Dengan langkah ini, harga singkong akan menjadi stabil sehingga memberikan
keuntungan yang cukup. Masalah krisis energi masa depan yang terbarukanpun akan
terselesaikan dan membawa indonesi menjadi Negara yang mandiri energi.
B.
Rumusan masalah
a. Apa
itu bioetanol?
b. Mengapa
“Singkong” dipilih sebagai bahan baku pembuatan bioetanol?
c. Apa
saja kandungan yang terdapat dalam singkong?
d. Apa
keuntungan bahan bakar bioetanol dibandikngkan dengan bahan bakar fosil?
e. Apa
saja alat yang digunakan untuk membuat bioetanol singkong?
f. Bagaimana
proses pembuatan bioetanol berbahan baku singkong?
C. Tujuan
1) Mengetahui
apa itu bioetanol.
2) Mengetahui
bahan-bahan potensial yang dapat diolah menjadi bioetanol.
3) Mengetahui
kandungan yang terdapat dalam singkong.
4) Mengetahui
proses pengolahan singkong menjadi bioetanol.
5) Menganalisis
perbandingan kadar bioetanol yang
dihasilkan singkong
6) Mengetahui
keuntungan bioetanol singkong dibandingkan dengan bahan bakar fosil.
BAB II
STUDI PUSTAKA
A. Bioetanol
Bioetanol sudah digunakan oleh manusia
sejak zaman prasejarah sebagai bahan pemabuk dalam minuman beralkohol. Campuran
dari bioetanol yang mendekati kemurnian pertama kali ditemukan oleh kimiawan
muslim yang mengembangkan proses distilasi pada masa Khalifah Abbasid dengan
peneliti yang terkenal waktu itu. Sejak tahun 1908 mobil Ford model T sudah
menggunakan bioetanol sebagai bahan bakarnya. Namun, pada tahun 1920-an bahan
bakar dari petroleum yang harganya lebih murah menjadi dominan sehingga
bioetanol kurang mendapat perhatian. Akhir-akhir ini, dengan meningkatnya harga
minyak bumi bioenatol kembali mendapatkan perhatian dan telah menjadi
alternatif energi yang terus dikembangkan.
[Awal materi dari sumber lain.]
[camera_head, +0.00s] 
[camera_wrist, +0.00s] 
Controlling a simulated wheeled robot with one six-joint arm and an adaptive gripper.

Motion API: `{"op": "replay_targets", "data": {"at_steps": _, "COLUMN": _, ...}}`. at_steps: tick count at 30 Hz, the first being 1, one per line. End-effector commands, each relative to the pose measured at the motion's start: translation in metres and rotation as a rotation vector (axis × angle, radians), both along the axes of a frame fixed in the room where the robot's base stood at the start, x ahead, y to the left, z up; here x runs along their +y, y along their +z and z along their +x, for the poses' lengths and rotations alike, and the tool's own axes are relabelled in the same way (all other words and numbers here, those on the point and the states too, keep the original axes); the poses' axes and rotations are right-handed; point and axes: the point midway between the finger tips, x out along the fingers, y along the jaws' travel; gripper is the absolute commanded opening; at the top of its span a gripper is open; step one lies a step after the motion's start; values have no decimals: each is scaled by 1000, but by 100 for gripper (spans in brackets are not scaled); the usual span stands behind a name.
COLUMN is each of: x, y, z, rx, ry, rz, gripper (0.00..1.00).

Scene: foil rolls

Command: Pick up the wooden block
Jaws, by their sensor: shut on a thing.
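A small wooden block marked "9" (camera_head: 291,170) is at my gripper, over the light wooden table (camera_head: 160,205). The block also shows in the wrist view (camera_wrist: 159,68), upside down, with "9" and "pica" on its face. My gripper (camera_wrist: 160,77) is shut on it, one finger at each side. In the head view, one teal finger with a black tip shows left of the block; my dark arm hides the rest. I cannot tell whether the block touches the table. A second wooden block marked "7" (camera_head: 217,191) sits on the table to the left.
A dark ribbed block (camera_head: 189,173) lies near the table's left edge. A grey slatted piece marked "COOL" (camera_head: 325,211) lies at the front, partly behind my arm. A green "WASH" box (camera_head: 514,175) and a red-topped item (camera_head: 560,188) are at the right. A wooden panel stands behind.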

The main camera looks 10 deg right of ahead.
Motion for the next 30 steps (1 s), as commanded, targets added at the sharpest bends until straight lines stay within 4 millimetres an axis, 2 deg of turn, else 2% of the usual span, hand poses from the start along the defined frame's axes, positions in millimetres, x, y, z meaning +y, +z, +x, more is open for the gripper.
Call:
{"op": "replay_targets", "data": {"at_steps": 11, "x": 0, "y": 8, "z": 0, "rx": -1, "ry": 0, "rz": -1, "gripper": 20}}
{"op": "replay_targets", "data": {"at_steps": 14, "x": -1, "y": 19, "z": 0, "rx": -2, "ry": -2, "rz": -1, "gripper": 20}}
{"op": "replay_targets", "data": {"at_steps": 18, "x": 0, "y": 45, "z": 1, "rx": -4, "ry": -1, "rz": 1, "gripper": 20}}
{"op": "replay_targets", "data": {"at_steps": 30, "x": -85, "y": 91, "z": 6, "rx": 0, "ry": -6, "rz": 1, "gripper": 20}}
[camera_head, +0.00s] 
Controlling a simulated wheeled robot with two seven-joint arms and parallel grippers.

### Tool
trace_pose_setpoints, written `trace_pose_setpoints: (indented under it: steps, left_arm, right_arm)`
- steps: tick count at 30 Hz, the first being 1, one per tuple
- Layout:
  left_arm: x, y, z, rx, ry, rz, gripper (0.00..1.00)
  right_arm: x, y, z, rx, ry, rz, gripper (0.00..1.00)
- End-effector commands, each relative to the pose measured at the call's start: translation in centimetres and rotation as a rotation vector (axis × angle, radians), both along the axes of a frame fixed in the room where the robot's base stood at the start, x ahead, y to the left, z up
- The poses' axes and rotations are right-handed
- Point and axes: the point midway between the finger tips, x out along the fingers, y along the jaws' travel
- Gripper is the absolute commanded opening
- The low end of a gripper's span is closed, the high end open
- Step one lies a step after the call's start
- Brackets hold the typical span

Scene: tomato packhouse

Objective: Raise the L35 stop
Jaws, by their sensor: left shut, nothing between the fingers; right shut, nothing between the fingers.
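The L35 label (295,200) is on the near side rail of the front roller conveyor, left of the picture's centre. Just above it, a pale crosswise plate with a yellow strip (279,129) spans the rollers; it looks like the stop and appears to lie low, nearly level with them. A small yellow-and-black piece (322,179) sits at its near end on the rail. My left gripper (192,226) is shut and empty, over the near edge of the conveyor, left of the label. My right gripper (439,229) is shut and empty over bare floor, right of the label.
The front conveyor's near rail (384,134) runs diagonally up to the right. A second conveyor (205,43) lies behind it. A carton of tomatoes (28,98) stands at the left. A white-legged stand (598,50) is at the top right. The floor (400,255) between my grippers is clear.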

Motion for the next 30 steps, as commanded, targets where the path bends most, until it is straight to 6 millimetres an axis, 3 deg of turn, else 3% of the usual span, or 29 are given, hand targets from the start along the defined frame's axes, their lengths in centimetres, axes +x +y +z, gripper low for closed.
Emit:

Bioetanol sering ditulis dengan
EtOH(ethylOH). Rumus molekul etanol adalah C2H5OH atau
rumus empiris C2H6O atau rumus bangunnya [CH3-CH2-OH].
Bioetanol merupakan kelompok metal (CH3-) yang terangkai pada
metilen (-CH2-) dan terangkai pada kelompok hidroksil (-OH).
Bahan baku pembuatan bioetanol ini
dibedakan menjadi tiga kelompok yaitu:
a) Bahan
sukrosa
Bahan-bahan
yang termasuk dalam kelompok ini antara lain buih nira, tebu, nira kelapa, nira
aren, dan sari buah mete.
b) Bahan
berpati
Proses
pemutusan pati oleh enzim amylase. Bahan-bahan yang termasuk kelompok ini
adalah bahan-bahan yang mengandung pati atau karbohidrat.
c) Bahan
berselulosa (lignoselulosa)
Bahan
berselulosa (lognoselulosa) artinya bahan tanaman yang mengandung selulosa atau
serat, antara lain kayu, jerami, batang pisang, dan lain-lain.
Berdasarkan ketiga jenis bahan baku
tersebut, bahan berselulosa merupakan bahan yang jarang digunakan dan cukup
sulit untuk dilakukan. Hal ini karena adanya lignin yang sulit dicerna sehingga
proses pembentukan glukosa menjadi lebih sulit.
Penggunaan bioetanol sebagai bahan bakar
sebenarnya telah lama dikenal seperti telah disebutkan sebelumnya bahwa pada
tahun 1908 Henry Ford membuat mobil quardycycle dan sejak tahun 1908 mobil Ford
model T telah dapat menggunakan bioetanol sebagai bahan bakarnya. Namun,
penggunaan bioetanol sebagai bahan bakar nabati kurang diminati pada waktu itu,
karena keberadaan bahan bakar minyak yang lebih murah dan melimpah. Saat ini,
pasokan bahan bakar minyak semakin menyusut ditambah lagi dengan harga bahan
bakar minyak dunia yang melambung membuat bioetanol semakin diperhitungkan.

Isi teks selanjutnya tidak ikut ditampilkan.